What this task involves: Return only the lines running from the line that holds "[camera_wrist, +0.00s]" to the line that holds "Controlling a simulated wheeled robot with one", including both.

Exercise material:

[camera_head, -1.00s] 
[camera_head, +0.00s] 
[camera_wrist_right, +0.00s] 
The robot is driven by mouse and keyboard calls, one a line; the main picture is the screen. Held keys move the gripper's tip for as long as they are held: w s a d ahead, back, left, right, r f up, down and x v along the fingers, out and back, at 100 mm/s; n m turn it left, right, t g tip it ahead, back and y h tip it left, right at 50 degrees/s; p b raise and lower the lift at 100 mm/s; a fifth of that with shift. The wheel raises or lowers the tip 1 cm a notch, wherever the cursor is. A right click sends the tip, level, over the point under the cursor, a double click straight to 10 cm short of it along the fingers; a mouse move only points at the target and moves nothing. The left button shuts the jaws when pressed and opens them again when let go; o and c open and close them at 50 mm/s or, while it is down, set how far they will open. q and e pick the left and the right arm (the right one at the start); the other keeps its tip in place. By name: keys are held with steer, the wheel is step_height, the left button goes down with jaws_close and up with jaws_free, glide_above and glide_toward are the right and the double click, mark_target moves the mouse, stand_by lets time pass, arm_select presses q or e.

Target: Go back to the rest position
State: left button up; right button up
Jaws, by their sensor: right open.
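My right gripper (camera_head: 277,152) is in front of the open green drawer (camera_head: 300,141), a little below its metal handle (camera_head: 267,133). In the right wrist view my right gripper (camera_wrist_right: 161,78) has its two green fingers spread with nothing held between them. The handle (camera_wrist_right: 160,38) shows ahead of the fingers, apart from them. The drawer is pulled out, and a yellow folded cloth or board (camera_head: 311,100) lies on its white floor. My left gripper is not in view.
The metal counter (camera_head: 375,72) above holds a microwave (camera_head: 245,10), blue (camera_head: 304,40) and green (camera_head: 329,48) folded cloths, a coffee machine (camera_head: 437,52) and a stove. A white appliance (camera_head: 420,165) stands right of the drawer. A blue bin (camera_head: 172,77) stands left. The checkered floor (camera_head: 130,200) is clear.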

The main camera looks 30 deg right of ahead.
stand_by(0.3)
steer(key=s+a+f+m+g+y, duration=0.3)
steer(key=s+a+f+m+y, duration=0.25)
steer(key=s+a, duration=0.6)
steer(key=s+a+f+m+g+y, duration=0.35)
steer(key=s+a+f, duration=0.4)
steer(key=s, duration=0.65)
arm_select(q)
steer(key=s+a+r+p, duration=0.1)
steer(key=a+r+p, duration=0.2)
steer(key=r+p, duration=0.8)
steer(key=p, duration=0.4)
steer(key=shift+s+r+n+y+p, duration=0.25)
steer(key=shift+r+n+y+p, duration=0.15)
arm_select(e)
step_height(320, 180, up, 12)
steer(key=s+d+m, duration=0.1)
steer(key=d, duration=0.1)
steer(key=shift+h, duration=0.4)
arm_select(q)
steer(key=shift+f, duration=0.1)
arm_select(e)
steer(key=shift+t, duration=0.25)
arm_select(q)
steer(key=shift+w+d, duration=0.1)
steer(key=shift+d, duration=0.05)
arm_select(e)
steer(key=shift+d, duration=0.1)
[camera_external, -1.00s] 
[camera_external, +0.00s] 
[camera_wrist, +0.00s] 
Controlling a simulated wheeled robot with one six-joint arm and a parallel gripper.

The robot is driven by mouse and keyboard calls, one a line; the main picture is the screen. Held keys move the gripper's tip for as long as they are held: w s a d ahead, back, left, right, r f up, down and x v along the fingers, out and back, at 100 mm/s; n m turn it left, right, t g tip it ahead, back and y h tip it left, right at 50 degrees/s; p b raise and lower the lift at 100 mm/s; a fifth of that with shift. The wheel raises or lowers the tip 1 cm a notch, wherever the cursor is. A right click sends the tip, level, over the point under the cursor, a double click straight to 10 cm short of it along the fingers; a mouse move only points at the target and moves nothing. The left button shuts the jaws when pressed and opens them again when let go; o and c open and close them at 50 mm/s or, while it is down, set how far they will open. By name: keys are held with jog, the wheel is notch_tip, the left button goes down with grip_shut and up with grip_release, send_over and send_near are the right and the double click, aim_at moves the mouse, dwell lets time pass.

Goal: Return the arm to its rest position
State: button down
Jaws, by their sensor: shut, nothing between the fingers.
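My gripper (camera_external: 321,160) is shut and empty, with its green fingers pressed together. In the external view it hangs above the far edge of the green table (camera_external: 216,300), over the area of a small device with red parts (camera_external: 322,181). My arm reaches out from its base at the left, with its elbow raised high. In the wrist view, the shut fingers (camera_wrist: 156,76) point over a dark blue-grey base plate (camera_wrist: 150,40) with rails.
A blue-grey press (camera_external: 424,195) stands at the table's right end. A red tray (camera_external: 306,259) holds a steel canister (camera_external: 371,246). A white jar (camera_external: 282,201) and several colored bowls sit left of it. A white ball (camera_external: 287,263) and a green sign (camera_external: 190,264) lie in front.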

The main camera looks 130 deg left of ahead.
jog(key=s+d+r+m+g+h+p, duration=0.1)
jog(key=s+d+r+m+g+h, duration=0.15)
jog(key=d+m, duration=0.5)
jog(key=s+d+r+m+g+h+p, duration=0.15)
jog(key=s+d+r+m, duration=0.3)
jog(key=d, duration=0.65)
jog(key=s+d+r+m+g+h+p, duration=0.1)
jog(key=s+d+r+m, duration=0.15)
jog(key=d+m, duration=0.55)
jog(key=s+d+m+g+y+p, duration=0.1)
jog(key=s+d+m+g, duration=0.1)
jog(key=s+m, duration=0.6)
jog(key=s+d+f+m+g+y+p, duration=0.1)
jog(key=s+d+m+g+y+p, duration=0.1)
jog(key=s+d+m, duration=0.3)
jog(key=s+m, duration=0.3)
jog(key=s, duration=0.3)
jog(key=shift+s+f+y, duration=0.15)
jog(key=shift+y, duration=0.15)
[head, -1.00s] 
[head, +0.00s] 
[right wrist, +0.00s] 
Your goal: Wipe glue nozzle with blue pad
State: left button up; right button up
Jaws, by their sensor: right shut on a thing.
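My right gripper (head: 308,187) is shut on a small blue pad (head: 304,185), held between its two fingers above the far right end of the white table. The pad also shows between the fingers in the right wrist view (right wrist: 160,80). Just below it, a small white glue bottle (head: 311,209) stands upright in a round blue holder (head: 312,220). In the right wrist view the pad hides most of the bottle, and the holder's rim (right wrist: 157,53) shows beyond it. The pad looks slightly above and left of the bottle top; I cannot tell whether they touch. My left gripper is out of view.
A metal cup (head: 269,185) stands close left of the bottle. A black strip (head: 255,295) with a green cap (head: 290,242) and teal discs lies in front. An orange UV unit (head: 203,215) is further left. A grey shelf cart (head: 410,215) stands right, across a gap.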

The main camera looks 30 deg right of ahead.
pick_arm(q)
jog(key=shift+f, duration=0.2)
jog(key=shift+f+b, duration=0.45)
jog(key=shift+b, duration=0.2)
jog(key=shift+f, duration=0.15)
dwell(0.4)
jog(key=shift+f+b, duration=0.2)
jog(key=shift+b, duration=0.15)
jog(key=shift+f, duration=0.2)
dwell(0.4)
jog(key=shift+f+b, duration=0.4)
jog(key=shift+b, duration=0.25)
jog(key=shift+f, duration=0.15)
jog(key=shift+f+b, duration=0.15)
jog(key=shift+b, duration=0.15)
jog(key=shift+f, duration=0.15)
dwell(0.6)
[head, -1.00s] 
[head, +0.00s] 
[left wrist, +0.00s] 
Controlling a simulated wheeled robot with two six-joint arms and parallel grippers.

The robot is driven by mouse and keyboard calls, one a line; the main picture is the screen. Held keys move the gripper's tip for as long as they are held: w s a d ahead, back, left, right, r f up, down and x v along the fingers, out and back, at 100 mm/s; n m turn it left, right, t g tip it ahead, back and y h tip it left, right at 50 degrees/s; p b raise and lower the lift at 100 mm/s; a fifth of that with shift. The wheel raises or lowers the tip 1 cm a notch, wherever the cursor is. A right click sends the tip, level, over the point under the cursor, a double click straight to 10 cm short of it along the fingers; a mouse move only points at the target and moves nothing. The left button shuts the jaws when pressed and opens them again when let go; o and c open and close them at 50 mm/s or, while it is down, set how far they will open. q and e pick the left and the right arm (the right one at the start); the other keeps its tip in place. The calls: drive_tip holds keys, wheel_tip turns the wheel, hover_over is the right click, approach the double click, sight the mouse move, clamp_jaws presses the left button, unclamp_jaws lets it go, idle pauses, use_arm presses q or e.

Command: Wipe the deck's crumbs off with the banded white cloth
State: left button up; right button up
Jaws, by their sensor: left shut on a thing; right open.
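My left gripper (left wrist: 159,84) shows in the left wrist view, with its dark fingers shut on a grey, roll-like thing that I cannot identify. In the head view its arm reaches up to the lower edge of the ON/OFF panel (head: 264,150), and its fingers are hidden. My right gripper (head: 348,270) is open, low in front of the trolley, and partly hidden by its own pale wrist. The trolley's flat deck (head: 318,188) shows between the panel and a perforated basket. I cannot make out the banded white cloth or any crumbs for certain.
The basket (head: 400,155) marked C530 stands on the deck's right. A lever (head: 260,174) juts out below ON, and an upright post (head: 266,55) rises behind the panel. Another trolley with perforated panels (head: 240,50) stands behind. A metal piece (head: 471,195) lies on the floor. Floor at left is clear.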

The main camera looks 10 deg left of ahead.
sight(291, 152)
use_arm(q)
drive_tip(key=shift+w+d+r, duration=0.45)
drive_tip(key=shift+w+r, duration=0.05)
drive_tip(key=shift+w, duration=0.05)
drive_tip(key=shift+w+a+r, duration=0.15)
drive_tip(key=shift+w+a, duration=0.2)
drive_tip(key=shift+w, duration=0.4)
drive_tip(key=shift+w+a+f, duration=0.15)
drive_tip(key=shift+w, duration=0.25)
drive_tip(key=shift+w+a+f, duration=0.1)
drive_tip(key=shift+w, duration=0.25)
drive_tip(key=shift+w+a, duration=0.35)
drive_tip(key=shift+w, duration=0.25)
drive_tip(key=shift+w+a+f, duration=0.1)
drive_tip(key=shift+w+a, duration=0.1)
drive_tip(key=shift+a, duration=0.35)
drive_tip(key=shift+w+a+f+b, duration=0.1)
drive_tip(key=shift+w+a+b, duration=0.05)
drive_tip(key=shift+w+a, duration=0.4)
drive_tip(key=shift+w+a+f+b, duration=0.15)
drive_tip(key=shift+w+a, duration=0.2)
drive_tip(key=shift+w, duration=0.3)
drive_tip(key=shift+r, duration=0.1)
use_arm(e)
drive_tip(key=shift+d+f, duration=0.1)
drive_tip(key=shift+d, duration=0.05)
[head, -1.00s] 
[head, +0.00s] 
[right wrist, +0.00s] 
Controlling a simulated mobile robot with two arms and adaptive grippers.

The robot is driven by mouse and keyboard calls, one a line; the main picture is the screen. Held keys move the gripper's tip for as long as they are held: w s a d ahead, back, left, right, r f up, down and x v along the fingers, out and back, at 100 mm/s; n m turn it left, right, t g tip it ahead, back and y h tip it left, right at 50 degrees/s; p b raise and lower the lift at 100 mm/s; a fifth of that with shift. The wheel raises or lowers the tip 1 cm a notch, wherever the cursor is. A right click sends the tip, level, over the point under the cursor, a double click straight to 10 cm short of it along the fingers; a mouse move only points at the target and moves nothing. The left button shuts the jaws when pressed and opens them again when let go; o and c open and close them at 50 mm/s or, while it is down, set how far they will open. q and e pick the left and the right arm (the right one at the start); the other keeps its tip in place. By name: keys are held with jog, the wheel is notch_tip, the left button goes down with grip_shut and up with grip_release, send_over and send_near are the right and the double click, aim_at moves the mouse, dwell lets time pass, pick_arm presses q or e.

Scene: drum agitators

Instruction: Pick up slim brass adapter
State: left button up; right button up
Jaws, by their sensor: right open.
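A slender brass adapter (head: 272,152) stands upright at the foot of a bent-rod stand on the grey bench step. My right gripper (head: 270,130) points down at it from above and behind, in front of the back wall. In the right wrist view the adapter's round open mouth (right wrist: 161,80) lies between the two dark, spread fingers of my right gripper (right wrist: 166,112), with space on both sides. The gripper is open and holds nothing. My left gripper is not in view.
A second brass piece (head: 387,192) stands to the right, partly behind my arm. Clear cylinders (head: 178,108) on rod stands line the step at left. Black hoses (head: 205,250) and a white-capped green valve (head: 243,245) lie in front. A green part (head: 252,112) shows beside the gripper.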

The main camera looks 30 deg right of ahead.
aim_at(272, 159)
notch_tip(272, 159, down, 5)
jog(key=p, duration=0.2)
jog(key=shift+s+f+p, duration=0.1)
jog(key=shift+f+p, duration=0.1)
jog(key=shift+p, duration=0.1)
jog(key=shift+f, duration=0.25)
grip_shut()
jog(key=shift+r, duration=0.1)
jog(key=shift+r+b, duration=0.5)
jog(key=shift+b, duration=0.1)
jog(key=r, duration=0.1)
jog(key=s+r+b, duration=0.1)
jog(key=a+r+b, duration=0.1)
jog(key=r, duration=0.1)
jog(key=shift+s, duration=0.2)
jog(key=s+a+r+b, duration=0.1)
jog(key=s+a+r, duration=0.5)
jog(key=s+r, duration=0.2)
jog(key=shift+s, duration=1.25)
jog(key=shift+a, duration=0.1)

The reply:
[camera_wrist, +0.00s] 
Controlling a simulated wheeled robot with one six-joint arm and a parallel gripper.

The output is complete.